-- Start --

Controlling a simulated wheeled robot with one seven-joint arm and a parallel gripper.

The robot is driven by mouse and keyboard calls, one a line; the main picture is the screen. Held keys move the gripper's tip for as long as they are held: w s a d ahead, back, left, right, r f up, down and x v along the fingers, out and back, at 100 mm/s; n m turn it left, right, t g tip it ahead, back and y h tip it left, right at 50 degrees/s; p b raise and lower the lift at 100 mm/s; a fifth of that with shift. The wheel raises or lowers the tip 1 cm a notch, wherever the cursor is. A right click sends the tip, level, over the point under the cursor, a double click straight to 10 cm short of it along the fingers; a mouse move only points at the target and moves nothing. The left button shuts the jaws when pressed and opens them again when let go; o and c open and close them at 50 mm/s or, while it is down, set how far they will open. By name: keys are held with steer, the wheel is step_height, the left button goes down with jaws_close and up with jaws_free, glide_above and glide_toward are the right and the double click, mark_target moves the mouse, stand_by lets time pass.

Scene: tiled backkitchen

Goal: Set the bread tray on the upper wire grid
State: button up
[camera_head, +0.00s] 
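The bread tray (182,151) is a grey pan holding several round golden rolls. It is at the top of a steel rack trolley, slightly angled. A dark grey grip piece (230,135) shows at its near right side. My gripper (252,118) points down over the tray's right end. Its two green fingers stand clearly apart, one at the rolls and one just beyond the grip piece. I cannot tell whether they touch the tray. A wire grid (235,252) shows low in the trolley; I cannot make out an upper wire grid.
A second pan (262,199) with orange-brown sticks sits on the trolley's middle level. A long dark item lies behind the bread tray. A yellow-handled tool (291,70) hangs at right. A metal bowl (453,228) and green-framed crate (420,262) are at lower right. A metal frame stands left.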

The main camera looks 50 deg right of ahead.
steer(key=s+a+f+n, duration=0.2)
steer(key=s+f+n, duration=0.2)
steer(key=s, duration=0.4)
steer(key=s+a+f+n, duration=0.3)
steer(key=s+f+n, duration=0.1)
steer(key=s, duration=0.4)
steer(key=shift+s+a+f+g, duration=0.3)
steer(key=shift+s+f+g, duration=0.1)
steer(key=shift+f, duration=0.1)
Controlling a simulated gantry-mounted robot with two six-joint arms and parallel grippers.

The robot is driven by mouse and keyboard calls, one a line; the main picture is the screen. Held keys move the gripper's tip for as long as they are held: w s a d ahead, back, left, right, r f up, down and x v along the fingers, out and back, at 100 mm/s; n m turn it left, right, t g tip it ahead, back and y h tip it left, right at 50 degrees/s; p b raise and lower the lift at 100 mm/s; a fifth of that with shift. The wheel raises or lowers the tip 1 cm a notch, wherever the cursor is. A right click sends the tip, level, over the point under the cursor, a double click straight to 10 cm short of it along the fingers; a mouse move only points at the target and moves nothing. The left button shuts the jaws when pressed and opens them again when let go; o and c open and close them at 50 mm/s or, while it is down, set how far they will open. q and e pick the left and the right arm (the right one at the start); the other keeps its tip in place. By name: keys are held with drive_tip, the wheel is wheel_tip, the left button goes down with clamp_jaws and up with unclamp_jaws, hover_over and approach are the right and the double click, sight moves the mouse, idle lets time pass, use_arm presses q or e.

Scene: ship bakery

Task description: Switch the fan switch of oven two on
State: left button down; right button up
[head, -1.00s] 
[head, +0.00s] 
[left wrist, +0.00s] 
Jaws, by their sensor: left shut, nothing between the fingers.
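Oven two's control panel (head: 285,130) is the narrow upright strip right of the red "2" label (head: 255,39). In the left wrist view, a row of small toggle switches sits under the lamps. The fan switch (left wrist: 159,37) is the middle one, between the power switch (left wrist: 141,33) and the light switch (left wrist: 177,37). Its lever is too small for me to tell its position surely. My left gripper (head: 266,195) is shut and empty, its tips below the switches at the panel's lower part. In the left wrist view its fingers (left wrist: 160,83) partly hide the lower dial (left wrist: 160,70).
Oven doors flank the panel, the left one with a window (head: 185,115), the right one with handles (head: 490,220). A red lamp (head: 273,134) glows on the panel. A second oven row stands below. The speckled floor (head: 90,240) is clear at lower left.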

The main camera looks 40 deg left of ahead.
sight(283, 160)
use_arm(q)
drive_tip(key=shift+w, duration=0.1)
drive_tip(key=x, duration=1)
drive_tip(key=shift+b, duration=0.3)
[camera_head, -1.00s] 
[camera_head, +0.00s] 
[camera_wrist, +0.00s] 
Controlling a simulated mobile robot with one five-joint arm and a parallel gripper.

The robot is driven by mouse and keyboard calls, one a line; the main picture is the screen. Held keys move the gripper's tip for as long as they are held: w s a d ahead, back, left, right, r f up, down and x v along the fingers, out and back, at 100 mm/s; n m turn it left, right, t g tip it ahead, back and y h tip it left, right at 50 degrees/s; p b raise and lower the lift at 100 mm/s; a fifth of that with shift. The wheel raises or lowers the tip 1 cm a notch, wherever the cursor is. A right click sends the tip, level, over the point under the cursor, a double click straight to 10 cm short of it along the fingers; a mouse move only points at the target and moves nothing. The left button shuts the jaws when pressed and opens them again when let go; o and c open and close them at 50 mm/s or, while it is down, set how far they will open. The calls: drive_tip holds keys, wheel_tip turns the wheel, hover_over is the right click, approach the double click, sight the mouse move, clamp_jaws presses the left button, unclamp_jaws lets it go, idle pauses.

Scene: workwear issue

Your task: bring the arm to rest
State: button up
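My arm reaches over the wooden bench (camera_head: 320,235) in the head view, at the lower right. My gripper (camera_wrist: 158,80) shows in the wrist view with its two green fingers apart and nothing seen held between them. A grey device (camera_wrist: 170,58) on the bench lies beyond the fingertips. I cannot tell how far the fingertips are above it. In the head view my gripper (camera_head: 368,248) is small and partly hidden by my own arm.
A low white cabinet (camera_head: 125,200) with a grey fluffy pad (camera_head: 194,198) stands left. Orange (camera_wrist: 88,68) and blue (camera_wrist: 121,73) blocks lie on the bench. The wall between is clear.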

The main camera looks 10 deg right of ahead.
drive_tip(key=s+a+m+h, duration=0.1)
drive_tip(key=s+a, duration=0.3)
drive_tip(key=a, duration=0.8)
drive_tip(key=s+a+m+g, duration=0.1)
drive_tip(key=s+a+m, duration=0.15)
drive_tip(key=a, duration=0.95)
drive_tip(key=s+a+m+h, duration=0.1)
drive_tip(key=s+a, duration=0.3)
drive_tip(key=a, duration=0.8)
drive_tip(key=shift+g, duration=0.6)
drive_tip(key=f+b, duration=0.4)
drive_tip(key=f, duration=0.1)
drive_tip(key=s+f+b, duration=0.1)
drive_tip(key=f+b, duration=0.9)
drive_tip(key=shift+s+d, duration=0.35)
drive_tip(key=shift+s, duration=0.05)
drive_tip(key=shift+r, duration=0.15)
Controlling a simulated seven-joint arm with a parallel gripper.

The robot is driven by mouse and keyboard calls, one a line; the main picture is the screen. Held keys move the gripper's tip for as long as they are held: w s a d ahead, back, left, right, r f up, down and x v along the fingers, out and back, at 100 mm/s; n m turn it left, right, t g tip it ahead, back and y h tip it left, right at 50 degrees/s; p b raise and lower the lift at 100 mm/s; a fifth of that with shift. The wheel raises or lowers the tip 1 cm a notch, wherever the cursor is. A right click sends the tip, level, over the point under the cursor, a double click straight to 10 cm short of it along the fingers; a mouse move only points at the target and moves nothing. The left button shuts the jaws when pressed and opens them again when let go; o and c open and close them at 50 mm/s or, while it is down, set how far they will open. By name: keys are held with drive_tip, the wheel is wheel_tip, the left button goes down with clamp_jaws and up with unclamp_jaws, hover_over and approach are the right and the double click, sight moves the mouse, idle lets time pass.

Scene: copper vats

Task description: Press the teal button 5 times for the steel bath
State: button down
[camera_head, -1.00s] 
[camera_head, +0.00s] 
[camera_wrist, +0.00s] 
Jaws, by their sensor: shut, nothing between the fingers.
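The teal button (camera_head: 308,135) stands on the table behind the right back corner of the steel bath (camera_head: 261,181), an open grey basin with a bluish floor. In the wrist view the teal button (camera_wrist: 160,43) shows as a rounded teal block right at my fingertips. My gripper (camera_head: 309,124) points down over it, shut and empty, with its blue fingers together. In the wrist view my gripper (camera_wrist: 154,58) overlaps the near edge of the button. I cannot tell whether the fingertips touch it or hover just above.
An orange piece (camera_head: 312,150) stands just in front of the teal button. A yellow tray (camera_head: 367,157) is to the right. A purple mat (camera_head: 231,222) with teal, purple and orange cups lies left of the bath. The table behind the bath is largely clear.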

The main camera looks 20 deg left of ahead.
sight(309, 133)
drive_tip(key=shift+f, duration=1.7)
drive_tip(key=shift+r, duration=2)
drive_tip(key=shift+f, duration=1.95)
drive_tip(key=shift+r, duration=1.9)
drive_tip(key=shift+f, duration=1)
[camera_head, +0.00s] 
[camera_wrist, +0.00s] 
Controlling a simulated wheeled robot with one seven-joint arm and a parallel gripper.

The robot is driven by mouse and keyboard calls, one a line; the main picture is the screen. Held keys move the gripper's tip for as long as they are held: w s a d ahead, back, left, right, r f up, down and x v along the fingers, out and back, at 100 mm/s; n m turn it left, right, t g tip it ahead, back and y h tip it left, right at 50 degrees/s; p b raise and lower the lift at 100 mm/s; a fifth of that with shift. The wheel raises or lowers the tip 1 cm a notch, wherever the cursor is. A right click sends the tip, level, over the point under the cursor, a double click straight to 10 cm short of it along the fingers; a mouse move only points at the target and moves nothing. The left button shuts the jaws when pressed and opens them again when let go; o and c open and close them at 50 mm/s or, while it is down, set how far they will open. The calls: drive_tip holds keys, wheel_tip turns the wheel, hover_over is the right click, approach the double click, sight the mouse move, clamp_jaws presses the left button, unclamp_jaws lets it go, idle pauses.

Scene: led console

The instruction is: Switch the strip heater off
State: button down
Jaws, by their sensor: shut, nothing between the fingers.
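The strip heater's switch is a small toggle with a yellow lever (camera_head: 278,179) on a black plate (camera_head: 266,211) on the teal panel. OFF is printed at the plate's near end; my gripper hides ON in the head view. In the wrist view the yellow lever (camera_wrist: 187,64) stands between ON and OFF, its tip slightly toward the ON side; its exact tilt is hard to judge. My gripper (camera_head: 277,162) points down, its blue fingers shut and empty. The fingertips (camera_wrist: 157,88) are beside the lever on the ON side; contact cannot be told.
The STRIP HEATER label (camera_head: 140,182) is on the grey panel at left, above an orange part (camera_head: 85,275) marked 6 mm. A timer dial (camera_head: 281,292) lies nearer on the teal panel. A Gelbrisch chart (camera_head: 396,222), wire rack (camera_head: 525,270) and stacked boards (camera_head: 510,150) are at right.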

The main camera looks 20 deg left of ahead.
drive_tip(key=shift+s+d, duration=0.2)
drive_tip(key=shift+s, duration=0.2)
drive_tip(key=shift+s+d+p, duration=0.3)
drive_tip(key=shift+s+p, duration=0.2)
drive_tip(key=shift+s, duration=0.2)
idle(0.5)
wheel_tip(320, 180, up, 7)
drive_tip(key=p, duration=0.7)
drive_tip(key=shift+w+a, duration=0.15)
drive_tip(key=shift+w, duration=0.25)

-- End --

* [What to work on] Among the lines above, find the one with "The main camera looks 10 deg right of ahead." and the one with "Controlling a simulated seven-joint". Quote both and everything between them, exactly.

* [Output for this exercise]
The main camera looks 10 deg right of ahead.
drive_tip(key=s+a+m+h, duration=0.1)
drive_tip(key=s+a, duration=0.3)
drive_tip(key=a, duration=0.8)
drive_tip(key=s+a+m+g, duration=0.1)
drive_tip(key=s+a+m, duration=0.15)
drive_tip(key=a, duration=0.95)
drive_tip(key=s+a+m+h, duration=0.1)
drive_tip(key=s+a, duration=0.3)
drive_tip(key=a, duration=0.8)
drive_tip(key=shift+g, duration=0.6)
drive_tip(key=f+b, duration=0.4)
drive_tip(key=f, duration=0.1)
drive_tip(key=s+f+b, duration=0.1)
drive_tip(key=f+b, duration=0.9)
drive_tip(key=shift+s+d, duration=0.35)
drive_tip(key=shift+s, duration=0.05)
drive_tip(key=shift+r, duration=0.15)
Controlling a simulated seven-joint arm with a parallel gripper.

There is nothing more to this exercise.